*** SOURCE DATA ***

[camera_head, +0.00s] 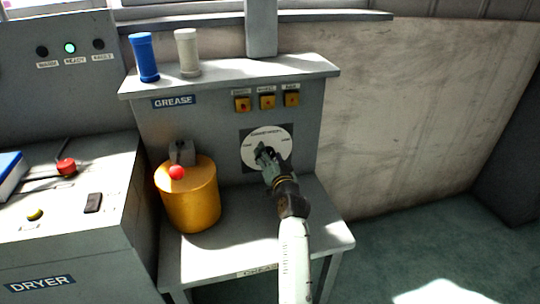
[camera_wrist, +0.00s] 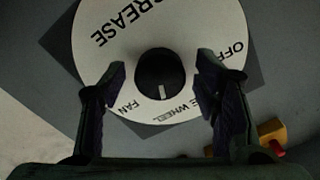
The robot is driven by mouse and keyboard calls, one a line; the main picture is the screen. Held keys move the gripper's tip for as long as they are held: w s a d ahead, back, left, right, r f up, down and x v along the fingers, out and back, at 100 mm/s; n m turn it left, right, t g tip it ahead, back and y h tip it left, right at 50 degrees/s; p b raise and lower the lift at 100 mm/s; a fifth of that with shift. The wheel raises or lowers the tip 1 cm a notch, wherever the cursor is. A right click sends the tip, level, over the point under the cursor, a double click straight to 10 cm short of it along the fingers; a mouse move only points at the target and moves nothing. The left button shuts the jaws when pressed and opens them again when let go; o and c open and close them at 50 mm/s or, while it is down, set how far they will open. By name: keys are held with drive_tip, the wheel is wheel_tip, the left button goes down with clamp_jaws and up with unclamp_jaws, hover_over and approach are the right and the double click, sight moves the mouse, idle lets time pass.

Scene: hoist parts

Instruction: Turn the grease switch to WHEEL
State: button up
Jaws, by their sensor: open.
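The grease switch is a round white dial (camera_head: 283,137) on a dark square plate on the grey front panel. In the wrist view its dial (camera_wrist: 98,38) carries the words GREASE, OFF, FAN and WHEEL. A black knob (camera_wrist: 157,68) sits at its middle. The knob's white mark points down in the wrist view, between FAN and the left end of the WHEEL lettering. My gripper (camera_wrist: 161,78) is open, with one finger either side of the knob and visible gaps. In the head view my gripper (camera_head: 265,158) covers the knob.
An orange drum (camera_head: 190,205) with a red ball (camera_head: 177,172) stands left of the dial. Orange buttons (camera_head: 267,102) sit above it. A blue cylinder (camera_head: 145,58) and a beige cylinder (camera_head: 187,52) stand on the top shelf. The dryer console (camera_head: 75,250) is at left.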

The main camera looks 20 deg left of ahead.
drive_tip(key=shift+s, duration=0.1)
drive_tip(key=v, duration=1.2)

***

• [DIRECTIONS]:
Begin with the line containing "Instruction: Turn the grease switch to WHEEL", end with the line containing "State: button up", and transcribe exactly every line in that span, with nothing added.

• [TASK ANSWER]:
Instruction: Turn the grease switch to WHEEL
State: button up

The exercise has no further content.